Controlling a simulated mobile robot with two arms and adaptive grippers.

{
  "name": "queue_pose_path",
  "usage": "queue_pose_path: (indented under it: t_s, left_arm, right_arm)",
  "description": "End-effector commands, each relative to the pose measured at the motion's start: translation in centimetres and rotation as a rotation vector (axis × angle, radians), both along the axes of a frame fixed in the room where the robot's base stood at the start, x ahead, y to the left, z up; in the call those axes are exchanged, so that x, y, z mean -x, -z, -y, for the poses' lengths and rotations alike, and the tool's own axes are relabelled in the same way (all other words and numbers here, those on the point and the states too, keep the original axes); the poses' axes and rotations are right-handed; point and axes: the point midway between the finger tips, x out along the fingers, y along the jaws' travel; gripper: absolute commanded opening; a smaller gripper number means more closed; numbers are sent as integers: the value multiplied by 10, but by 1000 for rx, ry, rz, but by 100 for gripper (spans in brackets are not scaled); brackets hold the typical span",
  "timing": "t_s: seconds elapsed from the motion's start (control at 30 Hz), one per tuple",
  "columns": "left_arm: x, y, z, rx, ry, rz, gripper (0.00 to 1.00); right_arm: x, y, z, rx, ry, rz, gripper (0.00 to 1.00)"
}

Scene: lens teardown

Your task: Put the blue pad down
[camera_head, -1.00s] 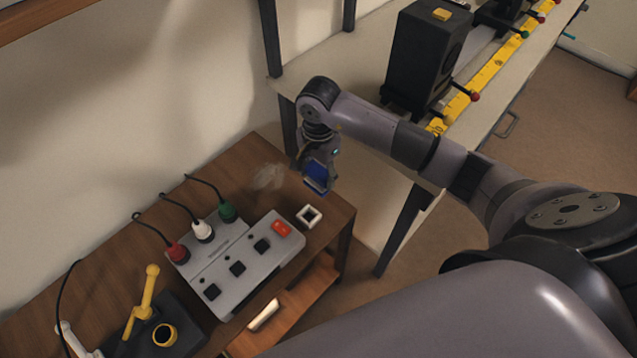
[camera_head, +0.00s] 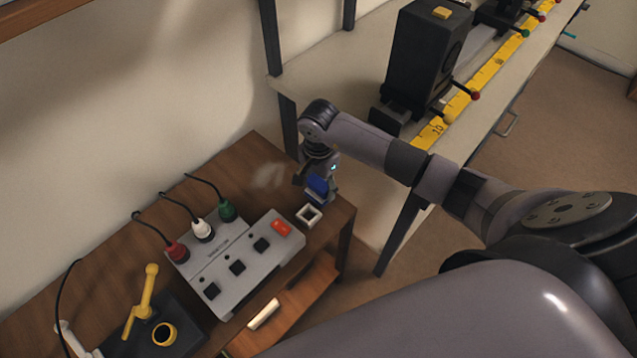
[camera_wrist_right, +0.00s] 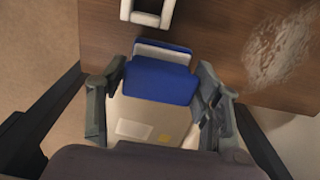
-=-=-
● Exercise requirements: Quote the data above in full and without alteration; skip the pictures.

● The reply:
Controlling a simulated mobile robot with two arms and adaptive grippers.

{
  "name": "queue_pose_path",
  "usage": "queue_pose_path: (indented under it: t_s, left_arm, right_arm)",
  "description": "End-effector commands, each relative to the pose measured at the motion's start: translation in centimetres and rotation as a rotation vector (axis × angle, radians), both along the axes of a frame fixed in the room where the robot's base stood at the start, x ahead, y to the left, z up; in the call those axes are exchanged, so that x, y, z mean -x, -z, -y, for the poses' lengths and rotations alike, and the tool's own axes are relabelled in the same way (all other words and numbers here, those on the point and the states too, keep the original axes); the poses' axes and rotations are right-handed; point and axes: the point midway between the finger tips, x out along the fingers, y along the jaws' travel; gripper: absolute commanded opening; a smaller gripper number means more closed; numbers are sent as integers: the value multiplied by 10, but by 1000 for rx, ry, rz, but by 100 for gripper (spans in brackets are not scaled); brackets hold the typical span",
  "timing": "t_s: seconds elapsed from the motion's start (control at 30 Hz), one per tuple",
  "columns": "left_arm: x, y, z, rx, ry, rz, gripper (0.00 to 1.00); right_arm: x, y, z, rx, ry, rz, gripper (0.00 to 1.00)"
}

Scene: lens teardown

Your task: Put the blue pad down
[camera_head, -1.00s] 
[camera_head, +0.00s] 
[camera_wrist_right, +0.00s] 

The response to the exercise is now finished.